The latest violence has heightened the challenges faced by diplomats who are trying to negotiate an end the conflict in eastern Ukraine.
Interfax quoted a Donetsk separatist leader, Denis Pushilin, as saying on January 22 that "any strike launched against civilian areas and civilian casualties will only serve to complicate the negotiating process."
Amnesty International said the blast is “likely to be a violation of international humanitarian law and must be investigated promptly and impartially.”
Lavrov called for a complete and impartial investigation by the OSCE monitoring mission.
The blast at the bus stop came hours after a meeting in Berlin that German Foreign Minister Frank-Walter Steinmeier said had produced an agreement for the rebels and government forces to pull back heavy weaponry 15 kilometers from a demarcation line established under a cease-fire deal agreed in Minsk in September.
Steinmeier said the "contact group" -- representatives of Ukraine, Russia, and the OSCE -- would be meeting in the coming days to work out the details and timeline for the weapons pullback.
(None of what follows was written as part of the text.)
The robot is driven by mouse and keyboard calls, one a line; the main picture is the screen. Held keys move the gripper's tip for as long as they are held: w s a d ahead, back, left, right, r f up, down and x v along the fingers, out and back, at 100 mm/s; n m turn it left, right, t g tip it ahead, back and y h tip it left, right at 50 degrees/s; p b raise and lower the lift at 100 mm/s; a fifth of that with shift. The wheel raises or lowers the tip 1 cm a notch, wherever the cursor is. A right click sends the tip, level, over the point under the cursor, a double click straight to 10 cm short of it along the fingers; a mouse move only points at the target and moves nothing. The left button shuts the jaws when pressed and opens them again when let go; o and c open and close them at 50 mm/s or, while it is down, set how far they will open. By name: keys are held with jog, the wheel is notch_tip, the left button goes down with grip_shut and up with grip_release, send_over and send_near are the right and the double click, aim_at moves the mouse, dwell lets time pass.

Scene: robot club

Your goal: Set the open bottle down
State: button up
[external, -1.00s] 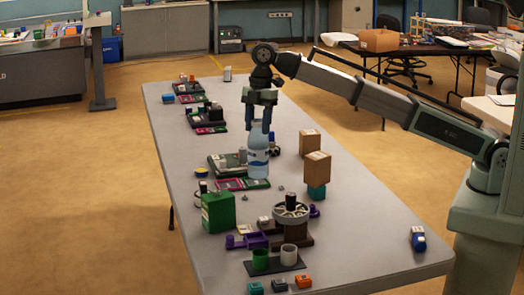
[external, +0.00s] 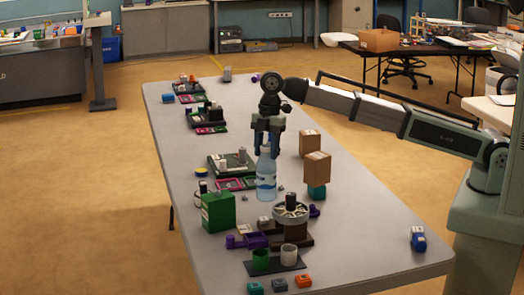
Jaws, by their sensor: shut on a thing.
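A clear bottle with a blue label (external: 266,181) stands upright in the external view, near the middle of the table. My gripper (external: 267,156) points straight down from above and is shut on the upper part of the bottle. The fingers hide the bottle's top, so I cannot see its neck or opening. The bottle's base appears at or very near the table top (external: 345,235); I cannot tell whether it touches.
Left of the bottle are a pink tray (external: 230,184) and a dark green board with grey cylinders (external: 232,161). A green box (external: 218,211) and a wheel on a brown stand (external: 291,213) are nearer. Cardboard boxes (external: 317,168) stand to the right. Small grey bits lie close by.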

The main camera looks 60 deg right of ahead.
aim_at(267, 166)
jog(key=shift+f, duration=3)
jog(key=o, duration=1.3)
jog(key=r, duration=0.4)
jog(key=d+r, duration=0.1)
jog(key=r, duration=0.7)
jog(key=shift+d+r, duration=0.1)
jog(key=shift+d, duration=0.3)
He said the agreement represented progress but "no breakthrough" in efforts to end the conflict, which has driven ties between Moscow and the West to a state of tension unseen since the Cold War.
Meanwhile, Ukrainian President Petro Poroshenko said in a televised statement on January 22 that Ukraine will remain a "unitary" state with strong central power in Kyiv and that its pursuit of integration with Europe must not be questioned.
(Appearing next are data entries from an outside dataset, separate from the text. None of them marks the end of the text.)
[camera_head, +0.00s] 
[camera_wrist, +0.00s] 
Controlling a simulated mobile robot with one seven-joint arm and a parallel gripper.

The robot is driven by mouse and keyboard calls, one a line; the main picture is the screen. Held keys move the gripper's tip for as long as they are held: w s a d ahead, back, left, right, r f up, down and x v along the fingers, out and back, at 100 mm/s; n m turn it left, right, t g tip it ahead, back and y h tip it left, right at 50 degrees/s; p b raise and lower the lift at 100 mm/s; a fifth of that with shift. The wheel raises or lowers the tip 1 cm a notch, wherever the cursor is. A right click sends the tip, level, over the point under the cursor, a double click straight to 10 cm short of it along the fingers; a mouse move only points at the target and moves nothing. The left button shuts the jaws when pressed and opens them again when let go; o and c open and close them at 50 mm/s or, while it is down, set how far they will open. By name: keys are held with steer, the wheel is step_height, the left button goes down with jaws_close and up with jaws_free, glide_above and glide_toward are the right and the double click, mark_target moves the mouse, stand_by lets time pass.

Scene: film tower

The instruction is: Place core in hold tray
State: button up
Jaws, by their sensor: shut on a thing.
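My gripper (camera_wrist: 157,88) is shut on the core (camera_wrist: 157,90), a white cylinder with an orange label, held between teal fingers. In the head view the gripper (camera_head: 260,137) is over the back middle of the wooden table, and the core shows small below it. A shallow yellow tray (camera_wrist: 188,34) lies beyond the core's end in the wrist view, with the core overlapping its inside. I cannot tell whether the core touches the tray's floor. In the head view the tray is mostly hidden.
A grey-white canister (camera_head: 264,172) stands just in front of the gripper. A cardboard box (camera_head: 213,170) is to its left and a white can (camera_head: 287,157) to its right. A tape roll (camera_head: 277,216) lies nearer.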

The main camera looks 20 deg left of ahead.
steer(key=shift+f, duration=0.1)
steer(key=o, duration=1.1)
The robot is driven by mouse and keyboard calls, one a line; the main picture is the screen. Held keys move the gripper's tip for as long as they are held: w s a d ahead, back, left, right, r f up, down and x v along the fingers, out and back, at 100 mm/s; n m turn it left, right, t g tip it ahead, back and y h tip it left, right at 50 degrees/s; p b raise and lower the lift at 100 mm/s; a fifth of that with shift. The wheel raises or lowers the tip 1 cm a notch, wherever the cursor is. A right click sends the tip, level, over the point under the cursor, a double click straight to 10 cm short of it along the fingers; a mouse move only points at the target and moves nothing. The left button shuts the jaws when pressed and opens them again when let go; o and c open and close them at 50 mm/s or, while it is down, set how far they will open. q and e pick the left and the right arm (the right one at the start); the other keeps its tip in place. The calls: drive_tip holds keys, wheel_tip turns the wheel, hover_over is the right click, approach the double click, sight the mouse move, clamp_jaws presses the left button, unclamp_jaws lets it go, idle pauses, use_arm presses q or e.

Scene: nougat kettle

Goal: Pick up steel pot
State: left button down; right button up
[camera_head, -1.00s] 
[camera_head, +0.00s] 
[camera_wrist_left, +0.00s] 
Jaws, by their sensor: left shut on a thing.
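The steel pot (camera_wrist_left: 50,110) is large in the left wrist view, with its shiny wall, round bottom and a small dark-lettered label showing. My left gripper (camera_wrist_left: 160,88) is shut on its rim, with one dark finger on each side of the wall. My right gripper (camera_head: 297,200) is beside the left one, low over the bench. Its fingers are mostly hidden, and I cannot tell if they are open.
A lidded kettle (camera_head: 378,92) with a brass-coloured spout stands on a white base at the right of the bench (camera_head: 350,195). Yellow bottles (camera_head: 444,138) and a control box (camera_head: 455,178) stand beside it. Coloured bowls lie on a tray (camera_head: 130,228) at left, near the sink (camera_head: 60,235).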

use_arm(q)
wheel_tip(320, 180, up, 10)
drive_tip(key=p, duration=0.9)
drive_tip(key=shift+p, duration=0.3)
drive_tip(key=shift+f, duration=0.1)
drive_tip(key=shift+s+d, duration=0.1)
His remarks on Ukraine’s National Unity Day sent a defiant message to Moscow in the midst of the conflict, a day after he accused the Kremlin of deploying more than 9,000 Russian troops along with 500 tanks, armored personnel carriers, and heavy artillery pieces in eastern Ukraine.
The OSCE said on January 22 that more than 5,000 people have been killed since April in the conflict between the separatists and Ukrainian government forces.
NATO says it intends to reestablish contact with Russian military leaders after months of tension over the conflict in eastern Ukraine.
U.S. General Philip Breedlove, NATO's top military commander, said in Brussels on January 22 that alliance officials have discussed how to "reestablish [communication] and the fact that the communication with our senior military interlocutors in Russia is important."
He said several senior NATO military leaders had decided to renew communication with Russian General Valery Gerasimov, chief of the Russian armed forces general staff.
Breedlove said he had spoken to Gerasimov even while Russian troops advanced into Ukraine's Crimean Peninsula early last year.